**DATA PROVIDED:**
───
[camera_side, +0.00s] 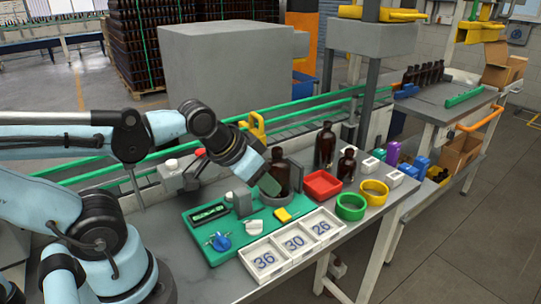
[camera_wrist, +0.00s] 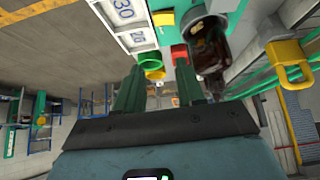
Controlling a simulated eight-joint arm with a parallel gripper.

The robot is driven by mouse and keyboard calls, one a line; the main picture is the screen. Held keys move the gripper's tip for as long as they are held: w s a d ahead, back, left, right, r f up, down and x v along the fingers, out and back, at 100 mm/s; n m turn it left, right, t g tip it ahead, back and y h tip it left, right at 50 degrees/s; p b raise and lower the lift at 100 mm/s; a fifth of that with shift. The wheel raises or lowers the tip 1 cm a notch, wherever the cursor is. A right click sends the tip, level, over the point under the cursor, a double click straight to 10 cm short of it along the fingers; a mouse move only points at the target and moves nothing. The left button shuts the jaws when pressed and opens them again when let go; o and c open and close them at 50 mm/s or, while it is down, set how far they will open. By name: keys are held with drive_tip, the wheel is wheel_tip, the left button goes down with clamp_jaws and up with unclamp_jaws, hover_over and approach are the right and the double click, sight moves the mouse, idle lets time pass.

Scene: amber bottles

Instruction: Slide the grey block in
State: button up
───
**WHAT YOU HAVE TO DO:** What is the number of lines in this listing that contain the word "gripper"? Answer with that number and nothing else.

**FINISHED ANSWER:** 2